▶ Task description
Reproduce exactly the lines of the material beneath, from the line that contains "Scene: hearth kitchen" to the line that contains "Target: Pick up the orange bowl", both included, and no other lines.
═════ Recorded data
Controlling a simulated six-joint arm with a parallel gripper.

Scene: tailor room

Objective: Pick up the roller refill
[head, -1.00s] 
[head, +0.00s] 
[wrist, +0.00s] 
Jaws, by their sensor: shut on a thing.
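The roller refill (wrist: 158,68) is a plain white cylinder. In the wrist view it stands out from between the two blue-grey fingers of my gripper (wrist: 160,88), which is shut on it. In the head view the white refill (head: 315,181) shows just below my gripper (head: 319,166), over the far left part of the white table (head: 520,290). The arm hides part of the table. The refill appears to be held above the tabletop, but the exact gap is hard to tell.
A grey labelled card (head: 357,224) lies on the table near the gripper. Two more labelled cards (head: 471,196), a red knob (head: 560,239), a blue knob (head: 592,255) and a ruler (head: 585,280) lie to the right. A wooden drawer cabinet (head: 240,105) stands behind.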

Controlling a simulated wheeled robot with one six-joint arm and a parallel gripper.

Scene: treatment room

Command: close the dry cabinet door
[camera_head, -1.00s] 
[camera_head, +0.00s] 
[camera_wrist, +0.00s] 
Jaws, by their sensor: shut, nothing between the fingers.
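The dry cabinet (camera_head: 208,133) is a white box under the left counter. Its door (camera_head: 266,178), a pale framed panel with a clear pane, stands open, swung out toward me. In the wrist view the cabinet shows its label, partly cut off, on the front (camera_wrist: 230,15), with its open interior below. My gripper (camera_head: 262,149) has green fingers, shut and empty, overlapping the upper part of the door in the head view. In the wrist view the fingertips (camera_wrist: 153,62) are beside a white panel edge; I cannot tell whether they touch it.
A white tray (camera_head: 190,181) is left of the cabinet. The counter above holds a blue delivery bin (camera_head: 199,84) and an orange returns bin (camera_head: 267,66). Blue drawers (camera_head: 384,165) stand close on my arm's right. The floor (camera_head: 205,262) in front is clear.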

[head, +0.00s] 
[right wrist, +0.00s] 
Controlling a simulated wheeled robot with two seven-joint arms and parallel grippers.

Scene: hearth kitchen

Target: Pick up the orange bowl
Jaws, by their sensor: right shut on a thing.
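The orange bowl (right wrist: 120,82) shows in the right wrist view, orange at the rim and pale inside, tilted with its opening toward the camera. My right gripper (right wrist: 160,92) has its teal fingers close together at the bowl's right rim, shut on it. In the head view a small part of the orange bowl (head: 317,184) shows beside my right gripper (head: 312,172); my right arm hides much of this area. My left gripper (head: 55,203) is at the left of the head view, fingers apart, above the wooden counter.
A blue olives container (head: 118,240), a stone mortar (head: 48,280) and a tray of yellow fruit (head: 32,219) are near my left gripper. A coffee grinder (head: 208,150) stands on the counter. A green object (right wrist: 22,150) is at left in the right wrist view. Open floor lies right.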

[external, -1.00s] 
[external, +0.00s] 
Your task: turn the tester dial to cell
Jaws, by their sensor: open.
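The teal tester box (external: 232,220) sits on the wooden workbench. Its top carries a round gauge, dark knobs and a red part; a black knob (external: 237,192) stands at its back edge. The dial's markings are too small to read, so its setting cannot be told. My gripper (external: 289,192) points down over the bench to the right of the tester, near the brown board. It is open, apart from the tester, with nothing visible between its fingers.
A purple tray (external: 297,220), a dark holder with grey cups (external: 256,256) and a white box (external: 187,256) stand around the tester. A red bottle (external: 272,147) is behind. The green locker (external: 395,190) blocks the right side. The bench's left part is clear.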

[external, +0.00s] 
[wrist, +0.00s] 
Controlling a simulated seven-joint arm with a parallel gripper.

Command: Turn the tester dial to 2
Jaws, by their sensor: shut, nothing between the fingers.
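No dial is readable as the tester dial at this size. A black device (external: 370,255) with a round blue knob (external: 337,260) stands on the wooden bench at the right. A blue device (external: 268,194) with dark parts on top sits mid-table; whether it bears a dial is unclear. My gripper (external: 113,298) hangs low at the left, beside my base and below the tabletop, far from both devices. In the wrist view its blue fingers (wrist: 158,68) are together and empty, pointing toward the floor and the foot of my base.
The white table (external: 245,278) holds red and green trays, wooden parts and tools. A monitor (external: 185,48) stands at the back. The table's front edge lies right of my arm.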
══════════
▶ Right answer
Scene: hearth kitchen

Target: Pick up the orange bowl

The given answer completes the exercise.